* Your objective *
From the line that contains "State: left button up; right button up" to the last line of the data below, transcribe every line exactly. Do not include the pictures.

* Material *
[BEGIN]
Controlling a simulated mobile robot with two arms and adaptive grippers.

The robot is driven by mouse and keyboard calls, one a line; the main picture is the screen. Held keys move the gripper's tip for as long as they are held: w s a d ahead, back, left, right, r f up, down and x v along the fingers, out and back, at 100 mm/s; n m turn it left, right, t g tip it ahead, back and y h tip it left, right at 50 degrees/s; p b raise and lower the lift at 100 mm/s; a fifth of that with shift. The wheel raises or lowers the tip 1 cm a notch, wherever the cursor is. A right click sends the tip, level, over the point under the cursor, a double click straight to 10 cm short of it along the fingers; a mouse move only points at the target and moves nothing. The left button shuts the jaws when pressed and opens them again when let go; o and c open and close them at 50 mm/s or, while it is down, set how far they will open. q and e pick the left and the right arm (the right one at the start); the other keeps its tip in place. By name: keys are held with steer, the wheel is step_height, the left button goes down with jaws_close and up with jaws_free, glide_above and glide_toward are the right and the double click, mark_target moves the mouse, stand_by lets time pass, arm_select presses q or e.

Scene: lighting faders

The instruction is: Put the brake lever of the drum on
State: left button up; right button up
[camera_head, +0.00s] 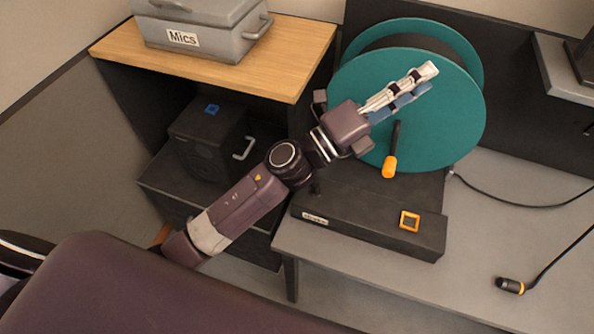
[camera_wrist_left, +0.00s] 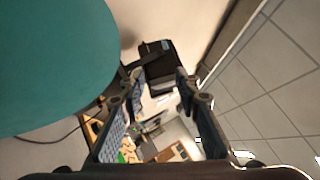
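The teal drum (camera_head: 455,125) stands upright on a black base (camera_head: 350,220) on the grey table. Its brake lever (camera_head: 390,166) is a dark bar with an orange grip, pointing down at the drum's front face. My left gripper (camera_head: 424,82) is in front of the drum's upper part, above the lever and apart from it. In the left wrist view the fingers (camera_wrist_left: 160,88) are spread with nothing between them. The teal disc (camera_wrist_left: 55,65) fills that view's upper left; the lever does not show there. My right gripper is not in view.
An orange-framed button (camera_head: 409,220) sits on the base's front. A grey "Mics" case (camera_head: 200,35) rests on the wooden cabinet top (camera_head: 285,55). A microphone (camera_head: 510,285) and cables lie at right. The table's front middle is clear.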

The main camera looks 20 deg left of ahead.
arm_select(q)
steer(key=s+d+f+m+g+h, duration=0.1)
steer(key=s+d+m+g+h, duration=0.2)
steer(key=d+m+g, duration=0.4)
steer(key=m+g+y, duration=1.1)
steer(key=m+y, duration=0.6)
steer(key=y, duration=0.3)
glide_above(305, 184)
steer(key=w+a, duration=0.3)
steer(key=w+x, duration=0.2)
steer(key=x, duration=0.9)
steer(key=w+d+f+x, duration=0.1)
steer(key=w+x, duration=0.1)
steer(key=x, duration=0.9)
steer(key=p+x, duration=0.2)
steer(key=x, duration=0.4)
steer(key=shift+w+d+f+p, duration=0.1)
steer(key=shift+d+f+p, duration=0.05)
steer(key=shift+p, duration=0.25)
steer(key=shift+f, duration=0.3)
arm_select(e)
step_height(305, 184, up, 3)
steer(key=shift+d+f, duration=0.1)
[END]
* Task response *
State: left button up; right button up
[camera_head, +0.00s] 
[camera_wrist_left, +0.00s] 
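The teal drum (camera_head: 455,125) stands upright on a black base (camera_head: 350,220) on the grey table. Its brake lever (camera_head: 390,166) is a dark bar with an orange grip, pointing down at the drum's front face. My left gripper (camera_head: 424,82) is in front of the drum's upper part, above the lever and apart from it. In the left wrist view the fingers (camera_wrist_left: 160,88) are spread with nothing between them. The teal disc (camera_wrist_left: 55,65) fills that view's upper left; the lever does not show there. My right gripper is not in view.
An orange-framed button (camera_head: 409,220) sits on the base's front. A grey "Mics" case (camera_head: 200,35) rests on the wooden cabinet top (camera_head: 285,55). A microphone (camera_head: 510,285) and cables lie at right. The table's front middle is clear.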

The main camera looks 20 deg left of ahead.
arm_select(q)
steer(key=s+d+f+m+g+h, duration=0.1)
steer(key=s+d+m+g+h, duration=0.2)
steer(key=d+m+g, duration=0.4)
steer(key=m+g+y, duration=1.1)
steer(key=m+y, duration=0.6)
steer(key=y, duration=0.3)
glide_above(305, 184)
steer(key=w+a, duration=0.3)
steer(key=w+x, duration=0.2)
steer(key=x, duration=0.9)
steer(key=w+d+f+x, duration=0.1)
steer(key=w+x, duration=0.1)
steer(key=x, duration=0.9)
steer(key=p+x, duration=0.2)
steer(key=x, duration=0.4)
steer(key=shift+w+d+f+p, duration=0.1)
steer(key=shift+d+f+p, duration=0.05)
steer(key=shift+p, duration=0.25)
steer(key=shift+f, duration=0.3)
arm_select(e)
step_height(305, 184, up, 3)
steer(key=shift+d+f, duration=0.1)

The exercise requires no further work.